** begin PROVIDED RECORDS **

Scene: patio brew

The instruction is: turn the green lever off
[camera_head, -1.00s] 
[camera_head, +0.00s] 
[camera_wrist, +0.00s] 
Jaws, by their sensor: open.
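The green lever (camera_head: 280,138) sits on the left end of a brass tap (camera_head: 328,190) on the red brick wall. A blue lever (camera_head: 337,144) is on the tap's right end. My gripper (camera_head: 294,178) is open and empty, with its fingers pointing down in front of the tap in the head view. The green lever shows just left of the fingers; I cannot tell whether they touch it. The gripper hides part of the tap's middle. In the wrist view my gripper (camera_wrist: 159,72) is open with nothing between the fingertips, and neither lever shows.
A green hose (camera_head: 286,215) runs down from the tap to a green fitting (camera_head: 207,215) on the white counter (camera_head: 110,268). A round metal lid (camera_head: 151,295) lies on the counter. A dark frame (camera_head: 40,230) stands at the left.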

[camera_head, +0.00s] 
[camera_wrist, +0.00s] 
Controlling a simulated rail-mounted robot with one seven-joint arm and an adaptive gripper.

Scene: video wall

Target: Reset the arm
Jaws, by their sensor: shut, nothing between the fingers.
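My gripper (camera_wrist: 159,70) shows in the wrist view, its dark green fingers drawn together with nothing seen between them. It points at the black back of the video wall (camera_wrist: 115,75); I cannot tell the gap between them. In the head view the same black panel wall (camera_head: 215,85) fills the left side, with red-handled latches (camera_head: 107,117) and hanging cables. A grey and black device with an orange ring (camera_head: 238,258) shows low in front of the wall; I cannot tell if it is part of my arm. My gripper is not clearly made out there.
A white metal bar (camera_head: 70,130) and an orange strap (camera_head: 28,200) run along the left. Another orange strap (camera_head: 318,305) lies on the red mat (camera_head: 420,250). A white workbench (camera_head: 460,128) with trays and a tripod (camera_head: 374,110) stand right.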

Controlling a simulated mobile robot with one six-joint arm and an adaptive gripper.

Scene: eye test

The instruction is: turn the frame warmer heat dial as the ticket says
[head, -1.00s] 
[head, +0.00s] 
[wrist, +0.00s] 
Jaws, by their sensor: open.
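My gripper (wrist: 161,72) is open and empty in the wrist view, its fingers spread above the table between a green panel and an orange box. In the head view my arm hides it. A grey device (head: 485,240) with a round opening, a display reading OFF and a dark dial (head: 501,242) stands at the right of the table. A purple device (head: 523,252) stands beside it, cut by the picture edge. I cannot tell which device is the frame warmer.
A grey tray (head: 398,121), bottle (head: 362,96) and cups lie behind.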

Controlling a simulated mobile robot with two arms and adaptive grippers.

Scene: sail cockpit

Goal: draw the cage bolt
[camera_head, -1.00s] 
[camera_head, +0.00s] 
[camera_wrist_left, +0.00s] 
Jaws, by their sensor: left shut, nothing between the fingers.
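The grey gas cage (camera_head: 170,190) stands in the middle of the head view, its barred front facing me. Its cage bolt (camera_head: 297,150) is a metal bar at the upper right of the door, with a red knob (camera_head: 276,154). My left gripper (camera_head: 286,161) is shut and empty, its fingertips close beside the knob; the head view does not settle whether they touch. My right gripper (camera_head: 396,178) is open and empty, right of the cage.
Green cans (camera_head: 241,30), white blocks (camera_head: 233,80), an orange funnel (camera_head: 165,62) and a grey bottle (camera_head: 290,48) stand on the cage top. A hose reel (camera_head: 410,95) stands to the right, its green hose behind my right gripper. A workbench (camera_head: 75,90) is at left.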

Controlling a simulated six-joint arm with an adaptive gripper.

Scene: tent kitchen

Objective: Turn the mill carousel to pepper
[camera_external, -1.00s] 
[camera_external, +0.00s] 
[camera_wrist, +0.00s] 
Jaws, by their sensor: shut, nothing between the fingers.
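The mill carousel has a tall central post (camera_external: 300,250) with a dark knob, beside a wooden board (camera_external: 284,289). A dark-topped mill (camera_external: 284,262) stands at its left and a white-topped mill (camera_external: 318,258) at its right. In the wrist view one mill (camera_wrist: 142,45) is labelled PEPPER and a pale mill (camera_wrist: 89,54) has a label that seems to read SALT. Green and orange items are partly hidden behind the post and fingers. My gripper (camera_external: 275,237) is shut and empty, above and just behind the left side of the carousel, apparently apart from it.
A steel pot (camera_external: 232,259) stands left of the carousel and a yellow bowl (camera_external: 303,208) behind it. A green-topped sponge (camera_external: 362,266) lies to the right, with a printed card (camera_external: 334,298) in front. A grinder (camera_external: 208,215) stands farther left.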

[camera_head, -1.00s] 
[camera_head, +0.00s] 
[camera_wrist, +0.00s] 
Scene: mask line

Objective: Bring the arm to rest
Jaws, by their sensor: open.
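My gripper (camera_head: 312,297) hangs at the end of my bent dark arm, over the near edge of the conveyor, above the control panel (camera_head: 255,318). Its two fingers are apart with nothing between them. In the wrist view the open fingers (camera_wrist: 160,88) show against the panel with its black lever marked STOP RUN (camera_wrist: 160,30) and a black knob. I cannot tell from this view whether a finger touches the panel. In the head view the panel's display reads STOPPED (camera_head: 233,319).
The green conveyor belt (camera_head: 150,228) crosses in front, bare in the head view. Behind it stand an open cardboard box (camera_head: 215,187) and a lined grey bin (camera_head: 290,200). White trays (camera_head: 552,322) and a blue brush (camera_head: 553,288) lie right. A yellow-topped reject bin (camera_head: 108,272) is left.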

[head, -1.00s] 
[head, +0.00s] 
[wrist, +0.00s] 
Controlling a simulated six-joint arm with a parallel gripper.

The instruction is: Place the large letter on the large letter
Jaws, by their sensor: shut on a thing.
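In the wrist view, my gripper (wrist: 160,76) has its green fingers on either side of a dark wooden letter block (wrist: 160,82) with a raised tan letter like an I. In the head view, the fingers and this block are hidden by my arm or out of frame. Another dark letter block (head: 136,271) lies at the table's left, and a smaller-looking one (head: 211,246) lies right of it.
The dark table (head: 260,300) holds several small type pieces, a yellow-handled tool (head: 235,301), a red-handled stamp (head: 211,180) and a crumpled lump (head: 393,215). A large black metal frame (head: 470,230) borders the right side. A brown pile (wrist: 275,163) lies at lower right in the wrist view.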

** end PROVIDED RECORDS **

→ **TASK DESCRIPTION**: Repeat every record, keeping each word and mark exactly as it is.

→ **RESPONSE FOR THIS EXERCISE**:
Scene: patio brew

The instruction is: turn the green lever off
[camera_head, -1.00s] 
[camera_head, +0.00s] 
[camera_wrist, +0.00s] 
Jaws, by their sensor: open.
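The green lever (camera_head: 280,138) sits on the left end of a brass tap (camera_head: 328,190) on the red brick wall. A blue lever (camera_head: 337,144) is on the tap's right end. My gripper (camera_head: 294,178) is open and empty, with its fingers pointing down in front of the tap in the head view. The green lever shows just left of the fingers; I cannot tell whether they touch it. The gripper hides part of the tap's middle. In the wrist view my gripper (camera_wrist: 159,72) is open with nothing between the fingertips, and neither lever shows.
A green hose (camera_head: 286,215) runs down from the tap to a green fitting (camera_head: 207,215) on the white counter (camera_head: 110,268). A round metal lid (camera_head: 151,295) lies on the counter. A dark frame (camera_head: 40,230) stands at the left.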

[camera_head, +0.00s] 
[camera_wrist, +0.00s] 
Controlling a simulated rail-mounted robot with one seven-joint arm and an adaptive gripper.

Scene: video wall

Target: Reset the arm
Jaws, by their sensor: shut, nothing between the fingers.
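My gripper (camera_wrist: 159,70) shows in the wrist view, its dark green fingers drawn together with nothing seen between them. It points at the black back of the video wall (camera_wrist: 115,75); I cannot tell the gap between them. In the head view the same black panel wall (camera_head: 215,85) fills the left side, with red-handled latches (camera_head: 107,117) and hanging cables. A grey and black device with an orange ring (camera_head: 238,258) shows low in front of the wall; I cannot tell if it is part of my arm. My gripper is not clearly made out there.
A white metal bar (camera_head: 70,130) and an orange strap (camera_head: 28,200) run along the left. Another orange strap (camera_head: 318,305) lies on the red mat (camera_head: 420,250). A white workbench (camera_head: 460,128) with trays and a tripod (camera_head: 374,110) stand right.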

Controlling a simulated mobile robot with one six-joint arm and an adaptive gripper.

Scene: eye test

The instruction is: turn the frame warmer heat dial as the ticket says
[head, -1.00s] 
[head, +0.00s] 
[wrist, +0.00s] 
Jaws, by their sensor: open.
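My gripper (wrist: 161,72) is open and empty in the wrist view, its fingers spread above the table between a green panel and an orange box. In the head view my arm hides it. A grey device (head: 485,240) with a round opening, a display reading OFF and a dark dial (head: 501,242) stands at the right of the table. A purple device (head: 523,252) stands beside it, cut by the picture edge. I cannot tell which device is the frame warmer.
A grey tray (head: 398,121), bottle (head: 362,96) and cups lie behind.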

Controlling a simulated mobile robot with two arms and adaptive grippers.

Scene: sail cockpit

Goal: draw the cage bolt
[camera_head, -1.00s] 
[camera_head, +0.00s] 
[camera_wrist_left, +0.00s] 
Jaws, by their sensor: left shut, nothing between the fingers.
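The grey gas cage (camera_head: 170,190) stands in the middle of the head view, its barred front facing me. Its cage bolt (camera_head: 297,150) is a metal bar at the upper right of the door, with a red knob (camera_head: 276,154). My left gripper (camera_head: 286,161) is shut and empty, its fingertips close beside the knob; the head view does not settle whether they touch. My right gripper (camera_head: 396,178) is open and empty, right of the cage.
Green cans (camera_head: 241,30), white blocks (camera_head: 233,80), an orange funnel (camera_head: 165,62) and a grey bottle (camera_head: 290,48) stand on the cage top. A hose reel (camera_head: 410,95) stands to the right, its green hose behind my right gripper. A workbench (camera_head: 75,90) is at left.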

Controlling a simulated six-joint arm with an adaptive gripper.

Scene: tent kitchen

Objective: Turn the mill carousel to pepper
[camera_external, -1.00s] 
[camera_external, +0.00s] 
[camera_wrist, +0.00s] 
Jaws, by their sensor: shut, nothing between the fingers.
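The mill carousel has a tall central post (camera_external: 300,250) with a dark knob, beside a wooden board (camera_external: 284,289). A dark-topped mill (camera_external: 284,262) stands at its left and a white-topped mill (camera_external: 318,258) at its right. In the wrist view one mill (camera_wrist: 142,45) is labelled PEPPER and a pale mill (camera_wrist: 89,54) has a label that seems to read SALT. Green and orange items are partly hidden behind the post and fingers. My gripper (camera_external: 275,237) is shut and empty, above and just behind the left side of the carousel, apparently apart from it.
A steel pot (camera_external: 232,259) stands left of the carousel and a yellow bowl (camera_external: 303,208) behind it. A green-topped sponge (camera_external: 362,266) lies to the right, with a printed card (camera_external: 334,298) in front. A grinder (camera_external: 208,215) stands farther left.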

[camera_head, -1.00s] 
[camera_head, +0.00s] 
[camera_wrist, +0.00s] 
Scene: mask line

Objective: Bring the arm to rest
Jaws, by their sensor: open.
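My gripper (camera_head: 312,297) hangs at the end of my bent dark arm, over the near edge of the conveyor, above the control panel (camera_head: 255,318). Its two fingers are apart with nothing between them. In the wrist view the open fingers (camera_wrist: 160,88) show against the panel with its black lever marked STOP RUN (camera_wrist: 160,30) and a black knob. I cannot tell from this view whether a finger touches the panel. In the head view the panel's display reads STOPPED (camera_head: 233,319).
The green conveyor belt (camera_head: 150,228) crosses in front, bare in the head view. Behind it stand an open cardboard box (camera_head: 215,187) and a lined grey bin (camera_head: 290,200). White trays (camera_head: 552,322) and a blue brush (camera_head: 553,288) lie right. A yellow-topped reject bin (camera_head: 108,272) is left.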

[head, -1.00s] 
[head, +0.00s] 
[wrist, +0.00s] 
Controlling a simulated six-joint arm with a parallel gripper.

The instruction is: Place the large letter on the large letter
Jaws, by their sensor: shut on a thing.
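In the wrist view, my gripper (wrist: 160,76) has its green fingers on either side of a dark wooden letter block (wrist: 160,82) with a raised tan letter like an I. In the head view, the fingers and this block are hidden by my arm or out of frame. Another dark letter block (head: 136,271) lies at the table's left, and a smaller-looking one (head: 211,246) lies right of it.
The dark table (head: 260,300) holds several small type pieces, a yellow-handled tool (head: 235,301), a red-handled stamp (head: 211,180) and a crumpled lump (head: 393,215). A large black metal frame (head: 470,230) borders the right side. A brown pile (wrist: 275,163) lies at lower right in the wrist view.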

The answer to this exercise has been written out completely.